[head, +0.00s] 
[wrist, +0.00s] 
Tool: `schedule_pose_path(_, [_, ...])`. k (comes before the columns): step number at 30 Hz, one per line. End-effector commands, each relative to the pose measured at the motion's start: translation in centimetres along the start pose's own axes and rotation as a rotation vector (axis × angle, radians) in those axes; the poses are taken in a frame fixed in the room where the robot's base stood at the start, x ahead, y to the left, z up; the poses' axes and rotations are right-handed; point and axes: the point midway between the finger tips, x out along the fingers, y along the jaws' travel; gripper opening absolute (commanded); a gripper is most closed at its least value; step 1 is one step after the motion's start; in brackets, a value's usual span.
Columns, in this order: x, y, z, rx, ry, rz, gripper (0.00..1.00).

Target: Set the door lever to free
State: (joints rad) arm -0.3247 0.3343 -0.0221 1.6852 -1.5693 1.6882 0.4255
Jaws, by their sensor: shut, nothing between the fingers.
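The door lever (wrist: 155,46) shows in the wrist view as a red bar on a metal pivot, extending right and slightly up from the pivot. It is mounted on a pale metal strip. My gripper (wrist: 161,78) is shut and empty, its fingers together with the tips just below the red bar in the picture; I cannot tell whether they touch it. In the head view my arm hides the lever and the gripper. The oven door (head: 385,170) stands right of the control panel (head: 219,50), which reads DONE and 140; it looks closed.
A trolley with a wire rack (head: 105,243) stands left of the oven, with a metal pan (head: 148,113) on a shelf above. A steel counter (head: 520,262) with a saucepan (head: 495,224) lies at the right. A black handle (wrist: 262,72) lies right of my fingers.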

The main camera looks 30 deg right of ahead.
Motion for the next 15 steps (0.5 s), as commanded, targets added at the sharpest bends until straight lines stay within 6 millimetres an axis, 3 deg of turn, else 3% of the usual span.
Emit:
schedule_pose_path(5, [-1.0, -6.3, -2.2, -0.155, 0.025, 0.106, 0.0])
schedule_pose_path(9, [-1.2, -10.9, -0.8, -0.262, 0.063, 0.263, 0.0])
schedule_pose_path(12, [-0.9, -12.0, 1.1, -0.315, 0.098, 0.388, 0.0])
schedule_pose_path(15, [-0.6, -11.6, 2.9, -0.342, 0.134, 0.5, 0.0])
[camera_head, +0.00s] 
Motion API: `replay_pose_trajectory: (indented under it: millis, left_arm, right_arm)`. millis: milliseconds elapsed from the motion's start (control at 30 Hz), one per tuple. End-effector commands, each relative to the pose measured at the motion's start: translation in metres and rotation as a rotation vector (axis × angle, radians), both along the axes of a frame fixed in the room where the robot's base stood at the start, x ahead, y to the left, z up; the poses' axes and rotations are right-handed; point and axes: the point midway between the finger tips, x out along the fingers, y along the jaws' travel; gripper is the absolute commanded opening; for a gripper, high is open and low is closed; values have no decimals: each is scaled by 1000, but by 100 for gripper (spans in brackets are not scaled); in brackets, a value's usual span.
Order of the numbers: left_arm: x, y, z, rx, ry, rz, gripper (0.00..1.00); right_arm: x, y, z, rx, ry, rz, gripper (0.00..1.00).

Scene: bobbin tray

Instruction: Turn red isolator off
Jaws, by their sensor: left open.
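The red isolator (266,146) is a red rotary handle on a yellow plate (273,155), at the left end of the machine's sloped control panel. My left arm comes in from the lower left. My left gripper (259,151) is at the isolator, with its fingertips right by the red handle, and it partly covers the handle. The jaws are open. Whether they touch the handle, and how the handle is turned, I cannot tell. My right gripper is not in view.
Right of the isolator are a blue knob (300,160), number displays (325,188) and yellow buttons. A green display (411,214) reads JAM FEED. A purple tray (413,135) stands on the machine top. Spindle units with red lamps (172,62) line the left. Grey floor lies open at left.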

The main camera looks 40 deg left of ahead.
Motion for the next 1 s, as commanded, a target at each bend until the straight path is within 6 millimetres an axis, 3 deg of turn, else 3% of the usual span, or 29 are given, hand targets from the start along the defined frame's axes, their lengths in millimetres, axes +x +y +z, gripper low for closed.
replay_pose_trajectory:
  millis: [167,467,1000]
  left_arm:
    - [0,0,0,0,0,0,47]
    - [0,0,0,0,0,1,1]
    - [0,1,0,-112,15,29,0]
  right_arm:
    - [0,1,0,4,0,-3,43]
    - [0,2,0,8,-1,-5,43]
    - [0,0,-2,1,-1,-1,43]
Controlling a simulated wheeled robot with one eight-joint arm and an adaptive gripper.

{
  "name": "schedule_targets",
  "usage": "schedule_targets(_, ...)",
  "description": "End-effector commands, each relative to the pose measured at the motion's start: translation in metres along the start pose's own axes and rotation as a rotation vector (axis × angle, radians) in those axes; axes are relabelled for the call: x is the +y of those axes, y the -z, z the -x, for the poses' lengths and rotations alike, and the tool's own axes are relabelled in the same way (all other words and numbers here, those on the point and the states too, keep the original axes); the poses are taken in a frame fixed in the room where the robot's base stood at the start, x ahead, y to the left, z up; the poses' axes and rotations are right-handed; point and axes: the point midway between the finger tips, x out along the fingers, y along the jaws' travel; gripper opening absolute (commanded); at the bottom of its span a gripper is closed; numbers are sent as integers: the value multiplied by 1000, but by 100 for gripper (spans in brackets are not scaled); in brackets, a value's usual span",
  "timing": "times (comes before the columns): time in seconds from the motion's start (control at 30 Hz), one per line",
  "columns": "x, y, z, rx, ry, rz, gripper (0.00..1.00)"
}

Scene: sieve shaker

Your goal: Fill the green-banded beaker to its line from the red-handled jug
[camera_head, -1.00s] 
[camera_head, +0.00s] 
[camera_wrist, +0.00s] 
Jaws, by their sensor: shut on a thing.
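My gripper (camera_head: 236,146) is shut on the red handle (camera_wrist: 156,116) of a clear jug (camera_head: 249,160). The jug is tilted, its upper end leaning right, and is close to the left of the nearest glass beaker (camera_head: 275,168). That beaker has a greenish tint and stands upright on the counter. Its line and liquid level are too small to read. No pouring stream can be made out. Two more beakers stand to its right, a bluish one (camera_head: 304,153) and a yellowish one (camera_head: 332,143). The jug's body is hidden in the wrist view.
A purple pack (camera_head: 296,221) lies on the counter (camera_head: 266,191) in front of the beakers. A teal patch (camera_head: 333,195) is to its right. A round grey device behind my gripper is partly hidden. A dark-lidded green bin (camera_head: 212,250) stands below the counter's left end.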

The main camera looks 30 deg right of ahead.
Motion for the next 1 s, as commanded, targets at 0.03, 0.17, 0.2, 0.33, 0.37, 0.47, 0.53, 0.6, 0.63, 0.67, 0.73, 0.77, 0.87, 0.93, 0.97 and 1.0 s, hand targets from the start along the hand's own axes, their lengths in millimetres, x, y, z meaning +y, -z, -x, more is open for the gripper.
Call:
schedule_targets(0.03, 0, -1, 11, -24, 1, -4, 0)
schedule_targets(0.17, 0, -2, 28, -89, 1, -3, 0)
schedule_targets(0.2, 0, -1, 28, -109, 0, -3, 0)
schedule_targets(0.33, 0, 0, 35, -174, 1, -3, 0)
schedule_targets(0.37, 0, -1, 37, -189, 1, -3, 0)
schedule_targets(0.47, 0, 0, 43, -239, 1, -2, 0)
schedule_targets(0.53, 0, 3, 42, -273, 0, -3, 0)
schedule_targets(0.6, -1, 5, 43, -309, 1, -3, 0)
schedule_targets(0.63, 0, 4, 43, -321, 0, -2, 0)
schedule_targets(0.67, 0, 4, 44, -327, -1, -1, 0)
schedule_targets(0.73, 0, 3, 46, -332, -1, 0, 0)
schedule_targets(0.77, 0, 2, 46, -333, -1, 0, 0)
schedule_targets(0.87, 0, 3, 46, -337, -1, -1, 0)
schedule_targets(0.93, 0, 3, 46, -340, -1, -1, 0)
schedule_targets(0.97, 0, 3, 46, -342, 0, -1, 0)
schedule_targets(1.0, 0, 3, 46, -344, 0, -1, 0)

▶ EXERCISE DESCRIPTION: Exactly and only the lines from the line with "in metres along" to the line with "Scene: sieve shaker", both included, are to be printed.

▶ TASK SOLUTION:
  "description": "End-effector commands, each relative to the pose measured at the motion's start: translation in metres along the start pose's own axes and rotation as a rotation vector (axis × angle, radians) in those axes; axes are relabelled for the call: x is the +y of those axes, y the -z, z the -x, for the poses' lengths and rotations alike, and the tool's own axes are relabelled in the same way (all other words and numbers here, those on the point and the states too, keep the original axes); the poses are taken in a frame fixed in the room where the robot's base stood at the start, x ahead, y to the left, z up; the poses' axes and rotations are right-handed; point and axes: the point midway between the finger tips, x out along the fingers, y along the jaws' travel; gripper opening absolute (commanded); at the bottom of its span a gripper is closed; numbers are sent as integers: the value multiplied by 1000, but by 100 for gripper (spans in brackets are not scaled); in brackets, a value's usual span",
  "timing": "times (comes before the columns): time in seconds from the motion's start (control at 30 Hz), one per line",
  "columns": "x, y, z, rx, ry, rz, gripper (0.00..1.00)"
}

Scene: sieve shaker

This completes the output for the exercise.